The tax base may refer to that of an individual asset, such as the tax base of a house, or a pool of assets, such as the tax base of all the houses in a city.
For example: the property tax base of a house is its value. The property tax base of a city is the collective value of all taxable real estate in the city.
Fixed exchange rate
A country’s exchange rate regime under which the government or central bank ties the official exchange rate to another country’s currency (or gold).
The purpose of a fixed exchange rate system is to maintain a country’s currency value within a very narrow band.
Fixed exchange rates provide certainty for export/importers.
- it also helps the government maintain low inflation , which in the long run keeps interest rates down and stimulates trade and investment.
Neoliberalism
An approach to economics where the government has few, if any, controls on economic factors.
What do neoliberals propose?
- the reduction or elimination of most business regulation.
- the gov’t should be required to balance its budget.
- taxes should be low and simple to calculate over a broad base of taxpayers.

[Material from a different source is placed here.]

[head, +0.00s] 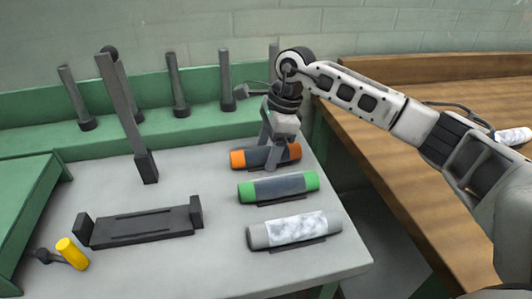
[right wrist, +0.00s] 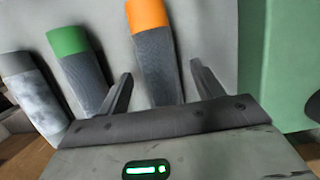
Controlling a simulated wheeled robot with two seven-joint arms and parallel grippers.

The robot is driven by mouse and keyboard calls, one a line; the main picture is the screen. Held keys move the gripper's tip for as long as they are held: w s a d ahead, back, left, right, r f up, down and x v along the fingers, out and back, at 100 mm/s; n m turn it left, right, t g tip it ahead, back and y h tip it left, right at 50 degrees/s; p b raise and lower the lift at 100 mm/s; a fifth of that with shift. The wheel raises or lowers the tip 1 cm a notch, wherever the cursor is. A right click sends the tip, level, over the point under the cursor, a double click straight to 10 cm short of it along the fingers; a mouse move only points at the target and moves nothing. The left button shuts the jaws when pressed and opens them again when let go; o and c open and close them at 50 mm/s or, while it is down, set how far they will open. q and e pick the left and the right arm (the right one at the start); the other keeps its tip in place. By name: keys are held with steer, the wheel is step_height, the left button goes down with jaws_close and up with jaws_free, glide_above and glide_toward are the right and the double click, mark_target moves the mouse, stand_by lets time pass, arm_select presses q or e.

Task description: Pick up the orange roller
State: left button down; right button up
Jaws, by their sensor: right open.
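The orange roller (head: 238,159) lies on the grey table at its far right, with orange ends and a dark grey middle. My right gripper (head: 268,163) is over it from above, hiding part of its middle. In the right wrist view the orange roller (right wrist: 155,55) runs between the two open fingers (right wrist: 160,83), apart from both as far as I can see. My left gripper is not in view.
A green-ended roller (head: 278,186) lies just in front of the orange one, and a grey-white roller (head: 293,230) lies nearer still. A black cradle (head: 140,228) and a yellow-handled part (head: 72,253) are at left. Dark posts (head: 177,85) stand behind on the green frame (head: 150,130).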

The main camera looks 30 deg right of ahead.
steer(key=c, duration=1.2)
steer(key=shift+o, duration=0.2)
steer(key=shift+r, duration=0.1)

- the gov’t should divest itself of any services that can be provided by the private sector.
- trade among nations should be open with few, if any, restrictions
. - elimination of gov’t subsidies
Proponents of neoliberalism
They believe it provides:
- the greatest possibility for economic growth
- the most equitable distribution of wealth among the population.
Neoliberalism critics
They feel:
- it creates too many hardships for citizens (especially the poor)
- the gov’t should control the economy to mitigate the harmful effects of economic ups and downs, which will lead to a more equitable distribution of wealth.

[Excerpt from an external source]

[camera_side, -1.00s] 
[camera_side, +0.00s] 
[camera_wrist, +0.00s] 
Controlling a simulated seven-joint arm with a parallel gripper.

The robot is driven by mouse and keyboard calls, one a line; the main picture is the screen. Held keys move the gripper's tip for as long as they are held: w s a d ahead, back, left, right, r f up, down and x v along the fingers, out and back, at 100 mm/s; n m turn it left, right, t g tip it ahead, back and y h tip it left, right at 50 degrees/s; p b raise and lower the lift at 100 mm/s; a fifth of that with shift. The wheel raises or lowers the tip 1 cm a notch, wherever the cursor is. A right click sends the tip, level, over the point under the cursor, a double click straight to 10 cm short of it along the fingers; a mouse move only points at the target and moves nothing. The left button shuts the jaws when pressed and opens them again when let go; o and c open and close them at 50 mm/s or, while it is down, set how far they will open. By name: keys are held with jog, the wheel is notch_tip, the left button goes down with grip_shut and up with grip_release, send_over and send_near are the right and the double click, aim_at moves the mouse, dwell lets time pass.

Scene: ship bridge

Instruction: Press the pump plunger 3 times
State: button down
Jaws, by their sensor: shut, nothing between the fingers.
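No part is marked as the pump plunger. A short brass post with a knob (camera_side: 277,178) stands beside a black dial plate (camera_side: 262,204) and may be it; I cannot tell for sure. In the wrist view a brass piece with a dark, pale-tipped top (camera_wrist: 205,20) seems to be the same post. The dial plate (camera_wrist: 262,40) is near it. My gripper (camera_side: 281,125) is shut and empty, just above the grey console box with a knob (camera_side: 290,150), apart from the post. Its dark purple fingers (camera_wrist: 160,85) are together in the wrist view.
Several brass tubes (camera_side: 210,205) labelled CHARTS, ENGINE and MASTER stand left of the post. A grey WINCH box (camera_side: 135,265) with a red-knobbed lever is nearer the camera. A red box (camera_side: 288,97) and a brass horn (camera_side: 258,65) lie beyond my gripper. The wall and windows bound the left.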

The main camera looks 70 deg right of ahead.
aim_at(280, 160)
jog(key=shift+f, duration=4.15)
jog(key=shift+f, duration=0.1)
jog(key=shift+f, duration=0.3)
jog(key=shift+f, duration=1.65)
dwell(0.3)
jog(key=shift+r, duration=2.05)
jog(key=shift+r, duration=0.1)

Use of the term “liberal” in economics
Use of the term “liberal” in economics is different from its use in politics.
Liberalism in economics refers to “freeing up” the economy by removing barriers and restrictions to what companies can do.

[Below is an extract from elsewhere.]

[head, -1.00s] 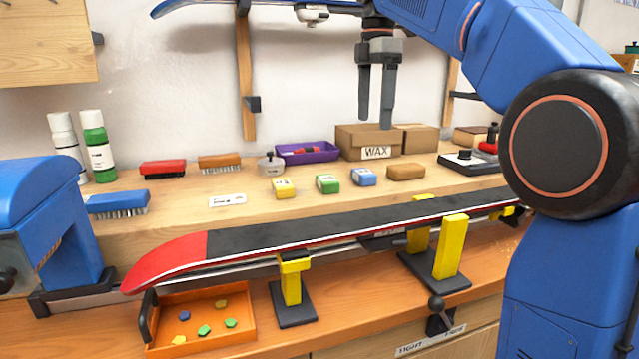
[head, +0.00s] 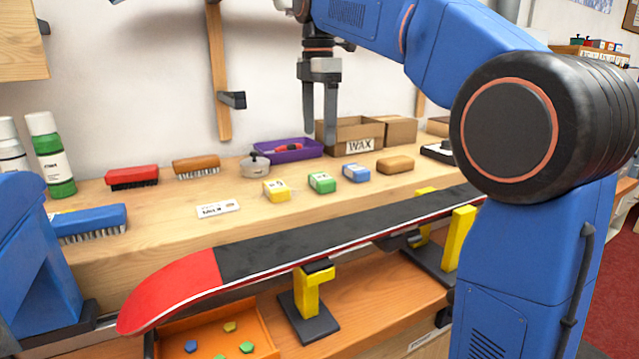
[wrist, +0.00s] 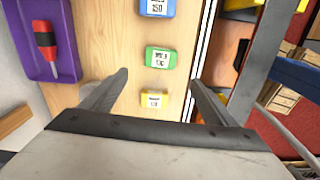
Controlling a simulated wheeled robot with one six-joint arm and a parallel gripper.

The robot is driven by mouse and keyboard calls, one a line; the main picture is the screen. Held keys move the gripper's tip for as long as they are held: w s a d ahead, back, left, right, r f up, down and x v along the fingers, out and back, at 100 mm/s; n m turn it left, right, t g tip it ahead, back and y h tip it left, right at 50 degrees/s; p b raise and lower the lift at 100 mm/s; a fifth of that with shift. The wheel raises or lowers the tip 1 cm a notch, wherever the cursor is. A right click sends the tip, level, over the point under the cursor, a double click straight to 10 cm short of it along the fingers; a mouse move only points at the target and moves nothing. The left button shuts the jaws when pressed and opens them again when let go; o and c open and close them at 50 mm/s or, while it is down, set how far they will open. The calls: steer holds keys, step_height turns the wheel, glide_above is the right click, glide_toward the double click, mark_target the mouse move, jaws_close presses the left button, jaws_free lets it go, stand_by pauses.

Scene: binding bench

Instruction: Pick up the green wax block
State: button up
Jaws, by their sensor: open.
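The green wax block (head: 321,183) lies on the raised wooden shelf, between a yellow wax block (head: 276,191) on its left and a blue one (head: 356,173) on its right. My gripper (head: 320,143) is open and empty, pointing down, above the shelf. In the wrist view the green block (wrist: 160,59) lies beyond the open fingertips (wrist: 160,80), with the yellow block (wrist: 154,99) between the fingers in the picture and the blue block (wrist: 158,7) at the top edge. All three blocks carry white labels.
A purple tray (head: 290,155) with a red-handled tool and a WAX box (head: 352,135) stand behind the blocks. A tan block (head: 395,165) lies to the right. A red and black ski or board (head: 290,250) runs along the front on yellow supports.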

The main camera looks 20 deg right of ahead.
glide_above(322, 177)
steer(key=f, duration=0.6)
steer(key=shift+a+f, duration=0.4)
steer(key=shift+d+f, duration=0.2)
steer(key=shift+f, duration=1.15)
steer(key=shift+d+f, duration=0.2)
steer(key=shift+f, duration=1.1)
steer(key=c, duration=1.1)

- neoliberals want zero gov’t intervention in economic activities.
Divestment
(aka “divestiture”)
The action of an organization or gov’t selling or liquidating an asset or subsidiary.
A company or gov’t will divest an asset or subsidiary as a strategic move for the company, planning to put the proceeds from the divestiture to better use that garners a higher return on investment.
ROI
Return On Investment
A performance measure used to evaluate the efficiency of an investment.
ROI measures the amount of return on an investment relative to the investment’s cost.
- to calculate ROI:
- the benefit (or return) of an investment is divided by the cost of the investment, and the result is expressed as a ratio or a percentage.
Divest
To sell off.
To rid of through sale.
Example: “to divest holdings”
Example: “the corporation divested itself of its subsidiaries”
Laissez Faire
“Let it be economics”
An economic theory from the 18th century that is strongly opposed to any government intervention in business affairs.
Duty
A tax levied on certain goods, services or transactions.
TVM
Time value of money
The idea that money available at the present time is worth more than the same amount in the future due to its potential earning capacity.
Liability
A financial obligation arising from a past transaction.
Asset
An economic resource.
Equity Financing
To raise capital for a business enterprise by selling an ownership (shares) in the enterprise.